山田選手 先ほども言いましたが、今回のオリンピックは見ている方々の希望の光になりたいという思いでやっていたので、どれだけその力になれたかはわからないですが、少しは貢献できたかなと思います。
――宇津木監督、予選では後藤選手が締めることが多かったですが、最後は上野選手が締めました。戦術面などいろいろな理由があると思いますが、当時の心境や経緯をお聞かせください。
宇津木監督 今回私自身、指導者になったときは(オリンピック)2連覇と目標をいただいて、3人の投手を選考して、まさか正直言うと後藤選手がここまで活躍するとは思っていなかったです。最初から彼女の精神力がものすごく強いので、何とかしてくれるのではないかとそれに賭けてしまいました。本当に良かったと思います。

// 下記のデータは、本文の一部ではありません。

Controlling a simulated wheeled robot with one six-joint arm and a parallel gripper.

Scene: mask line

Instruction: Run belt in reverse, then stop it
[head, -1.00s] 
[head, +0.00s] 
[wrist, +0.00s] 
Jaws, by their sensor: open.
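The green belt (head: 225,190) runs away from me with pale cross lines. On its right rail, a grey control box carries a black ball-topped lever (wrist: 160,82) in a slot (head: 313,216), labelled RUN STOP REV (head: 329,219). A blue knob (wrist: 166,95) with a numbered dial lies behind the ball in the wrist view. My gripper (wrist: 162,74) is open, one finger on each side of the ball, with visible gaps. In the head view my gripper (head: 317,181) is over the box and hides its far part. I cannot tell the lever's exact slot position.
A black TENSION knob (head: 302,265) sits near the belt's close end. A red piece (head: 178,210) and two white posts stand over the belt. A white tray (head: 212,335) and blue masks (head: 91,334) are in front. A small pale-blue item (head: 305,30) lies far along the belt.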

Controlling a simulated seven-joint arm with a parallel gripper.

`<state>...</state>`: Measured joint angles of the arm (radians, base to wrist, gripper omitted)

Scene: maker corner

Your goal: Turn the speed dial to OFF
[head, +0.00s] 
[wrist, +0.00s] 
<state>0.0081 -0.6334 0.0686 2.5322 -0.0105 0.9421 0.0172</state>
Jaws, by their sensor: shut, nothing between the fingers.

最後は山路(典子)コーチと(捕手の)峰(幸代)選手と話した中で、後藤選手は練習のときから真ん中にボールが集まっていたと。清原選手からもいつも通りではないとのことでした。その情報をいただいて、今まで上野選手の最終的な精神力は誰よりも強いので、そこを山路コーチに確認してきて、最終的に上野選手で締めていこうと決めました。(上野選手から)「大丈夫です」と言われたときに迷いなく勝ちパターン、そして確実に勝つというパターンでいきました。なぜ後藤選手を替えたかというと、6回のサードライナーのときに、後藤投手のボールにアメリカが慣れていると感じたので、迷わず替えました。